I am online, hear me roar

Sometimes when we’re alone, we come across something that stops us in our tracks: a poster that raises your eyebrow, a mug with a funny quote that’s perfect for your bestfriend, or a used condom right in the middle of the street. There’s that feeling of wanting to share this with someone.

Thirty years ago, you’d either wait until you see whoever you want to share it to, or wait until you find a phone.

Twenty years ago, you had the option to send a terse message via a pager.

Ten years ago, you were able to send it instantly from your mobile.

Now, with a couple of taps and clicks, you can send it for all the world to read, see, or even hear.

The way we disseminate information now is almost instantenous and can reach a much wider audience. The question now is — do people really want to know about it?

Making a good first impression

“Hi, I’m Nina. My passions are travel, dolls and little boys.”

That’s how I introduced myself at the Blog and Soul Visual Storytelling Workshop last week. The words slipped from my lips nonchalantly, knowing that the people in the room will get my humor. If this was a workshop with strangers, I wouldn’t say what I said then, for fear of being branded a pedophile.

We always strive to make a good first impression, and it has to extended to our blogs. It’s not just through the themes or the super awesometastic domain name you got, but it’s also through the entries we post. I may not be the best blogger, but I am a blog reader. I know which blogs capture my interest with just a few words and gets me clicking and clicking through their archive, poring through each article, wondering why I never discovered it sooner.

That’s the kind of reaction you want to get from the visitors that stumble into your blogs. The way I see it, there are two challenges facing the blogger: getting casual browsers to stay and converting them into readers/subscribers, and; getting these readers/subscribers to keep reading the drivel you put out in your blog.
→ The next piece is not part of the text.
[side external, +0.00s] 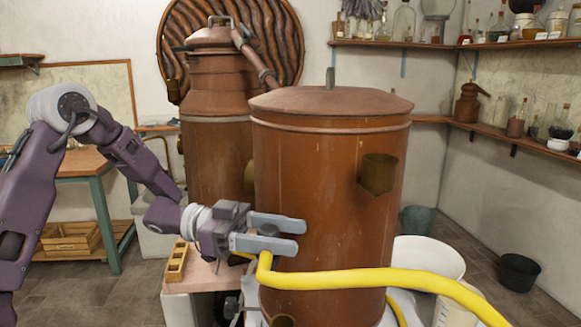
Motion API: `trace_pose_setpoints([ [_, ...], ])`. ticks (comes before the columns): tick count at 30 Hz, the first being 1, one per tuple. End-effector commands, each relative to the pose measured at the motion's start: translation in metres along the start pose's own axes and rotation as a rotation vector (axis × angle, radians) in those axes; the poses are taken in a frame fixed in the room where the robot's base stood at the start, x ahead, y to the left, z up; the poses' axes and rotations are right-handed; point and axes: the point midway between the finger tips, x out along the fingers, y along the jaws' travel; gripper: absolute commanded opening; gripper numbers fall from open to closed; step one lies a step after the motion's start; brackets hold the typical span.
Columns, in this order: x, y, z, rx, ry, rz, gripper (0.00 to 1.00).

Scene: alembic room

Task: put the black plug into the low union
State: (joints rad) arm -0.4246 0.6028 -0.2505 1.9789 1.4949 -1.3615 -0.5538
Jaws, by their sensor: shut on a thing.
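My gripper (299,237) is in front of the large copper vessel (330,215), its two grey fingers pointing right. It is shut on a dark piece, which looks like the black plug (262,243); the fingers hide most of it. A yellow hose (370,279) bends up to just under the fingers; I cannot tell whether it joins the plug. The low union looks to be the brass fitting (283,320) at the vessel's foot, cut by the bottom edge of the picture. It is below my gripper, and the plug is apart from it.
A higher brass union (378,174) sticks out of the vessel's upper wall. A second copper still (212,120) stands behind. A small wooden rack (177,262) is left of my gripper. A white tub (430,256) stands right of the vessel, and the hose crosses in front.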

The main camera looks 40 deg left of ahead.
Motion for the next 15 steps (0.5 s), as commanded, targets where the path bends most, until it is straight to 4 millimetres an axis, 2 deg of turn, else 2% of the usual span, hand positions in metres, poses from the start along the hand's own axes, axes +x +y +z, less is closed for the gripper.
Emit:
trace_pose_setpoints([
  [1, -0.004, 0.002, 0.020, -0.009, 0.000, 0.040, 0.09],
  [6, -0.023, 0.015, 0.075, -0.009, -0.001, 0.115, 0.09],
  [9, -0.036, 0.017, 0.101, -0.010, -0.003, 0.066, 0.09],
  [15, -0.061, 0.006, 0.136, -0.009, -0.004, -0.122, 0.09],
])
Through the years, I have subscribed to hundreds of blogs: personal blogs to keep track of friend’s lives, industry blogs to keep abreast of what’s happening and blogs that reflect my interests. The number has dwindled as time passed, mainly due to my changing tastes.

If I look at my current RSS subscription list, I can count the number of blogs whose entries I read from beginning to end. I am still a subscriber, but as time pass, their writing fails to enchant me now. It’s not enough to lure people with your catchy titles and pretty pictures; you have to keep them interested with your words.

Blogging is writing. It’s the well thought off blog posts that gets readers, and it’s your personality that gets them to stay (or leave, depending on how despicable you are).